With all due respect to Williamson, Miller and Morgan contributed greatly to the success of "Sunday Night Baseball" in the same way that Alan Alda and Wayne Rogers contributed greatly to the success of the sitcom "M*A*S*H." Sure, someone else could do the job, but certainly not better.
Miller, who received the Ford C. Frick Award this summer from the Baseball Hall of Fame for a brilliant career that has included stops in Boston, Texas, Baltimore and San Francisco, is at the top of virtually any list for best play-by-play man in any sport. His deft blend of knowledge and humor combined with a sublime ability to immediately get to the essence of a play are legendary. People in Baltimore still marvel at how Miller, from his perch in the visiting radio booth in Yankee Stadium, could spot that a fan, later identified as a 12-year-old boy named Jeffrey Meier, reached over and interfered with a Derek Jeter drive to right in Game 1 of the 1996 American League Championship Series, with the naked eye.
Meanwhile, Morgan, the Hall of Fame second baseman on those Cincinnati Reds "Big Red Machine" teams of the 1970s, has, despite the carping of some bloggers, been one of the best analysts in sports television, with a pair of Sports Emmys to his credit.
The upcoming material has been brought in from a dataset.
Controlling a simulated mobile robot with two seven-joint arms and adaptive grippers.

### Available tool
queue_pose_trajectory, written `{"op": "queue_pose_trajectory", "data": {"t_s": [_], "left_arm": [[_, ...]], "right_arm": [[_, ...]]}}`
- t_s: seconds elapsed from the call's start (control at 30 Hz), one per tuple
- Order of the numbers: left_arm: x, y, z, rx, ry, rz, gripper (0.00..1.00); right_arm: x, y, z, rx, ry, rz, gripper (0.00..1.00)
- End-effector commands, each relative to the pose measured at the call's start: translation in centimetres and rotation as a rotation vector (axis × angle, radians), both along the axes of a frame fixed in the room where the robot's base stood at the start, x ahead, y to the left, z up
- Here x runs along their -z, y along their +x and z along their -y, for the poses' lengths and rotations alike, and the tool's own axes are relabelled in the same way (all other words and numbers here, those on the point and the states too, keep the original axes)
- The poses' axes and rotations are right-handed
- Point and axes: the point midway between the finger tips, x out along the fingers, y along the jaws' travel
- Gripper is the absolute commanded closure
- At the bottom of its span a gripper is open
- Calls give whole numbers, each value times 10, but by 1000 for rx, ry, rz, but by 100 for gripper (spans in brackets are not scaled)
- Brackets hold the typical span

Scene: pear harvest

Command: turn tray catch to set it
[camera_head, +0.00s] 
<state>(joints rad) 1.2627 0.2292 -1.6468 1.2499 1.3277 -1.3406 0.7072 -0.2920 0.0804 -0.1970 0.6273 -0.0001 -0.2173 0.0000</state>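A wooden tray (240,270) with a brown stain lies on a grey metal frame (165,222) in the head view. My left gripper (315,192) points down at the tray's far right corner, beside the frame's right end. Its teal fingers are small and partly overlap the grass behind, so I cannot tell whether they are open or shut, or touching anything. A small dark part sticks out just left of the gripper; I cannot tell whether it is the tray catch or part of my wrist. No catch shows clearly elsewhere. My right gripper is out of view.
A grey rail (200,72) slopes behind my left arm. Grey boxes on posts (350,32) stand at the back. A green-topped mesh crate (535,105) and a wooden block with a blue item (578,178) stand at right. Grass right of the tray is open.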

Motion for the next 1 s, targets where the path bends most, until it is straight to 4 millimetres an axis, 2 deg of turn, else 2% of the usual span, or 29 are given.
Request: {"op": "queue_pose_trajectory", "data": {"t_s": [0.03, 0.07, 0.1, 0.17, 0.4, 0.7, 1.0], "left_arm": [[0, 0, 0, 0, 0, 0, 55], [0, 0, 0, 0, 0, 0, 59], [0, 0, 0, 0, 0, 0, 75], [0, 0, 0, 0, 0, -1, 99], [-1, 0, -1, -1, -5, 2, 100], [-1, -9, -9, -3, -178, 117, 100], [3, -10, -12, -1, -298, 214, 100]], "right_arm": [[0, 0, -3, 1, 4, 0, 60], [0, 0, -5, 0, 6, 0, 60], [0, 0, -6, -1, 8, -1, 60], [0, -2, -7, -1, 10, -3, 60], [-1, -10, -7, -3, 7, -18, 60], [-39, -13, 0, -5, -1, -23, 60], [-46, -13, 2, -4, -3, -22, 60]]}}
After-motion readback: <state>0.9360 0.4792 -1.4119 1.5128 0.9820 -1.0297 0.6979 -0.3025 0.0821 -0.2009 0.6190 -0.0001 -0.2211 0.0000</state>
The pairing of Morgan and Miller was originally an odd one, as Miller's puckish sense of humor frequently went over the more strait-laced Morgan's head. However, over the years, the duo settled into a solid groove, and made the Sunday night telecast an entertaining one.
The duo made the transition to radio work, as they became the lead voices of ESPN Radio's postseason telecasts. Indeed, while the Giants were winning the World Series last week, Miller, the team's main radio announcer, and Morgan, who spent nine years as a Giants broadcaster, were working in the ESPN booth, apparently for the last time together.
Dan Shulman and Orel Hershiser, who joined Miller and Morgan in the television booth this year, are rumored to be first in line to replace them next spring, and they'll do fine. But that won't change the notion that ESPN made a colossal blunder by casting aside a talented team long before their run should have ended.
Hello, TBS or MLB Network. There are a couple of pretty good announcers available on the free-agent market. Don't waste any time. Sign them up now.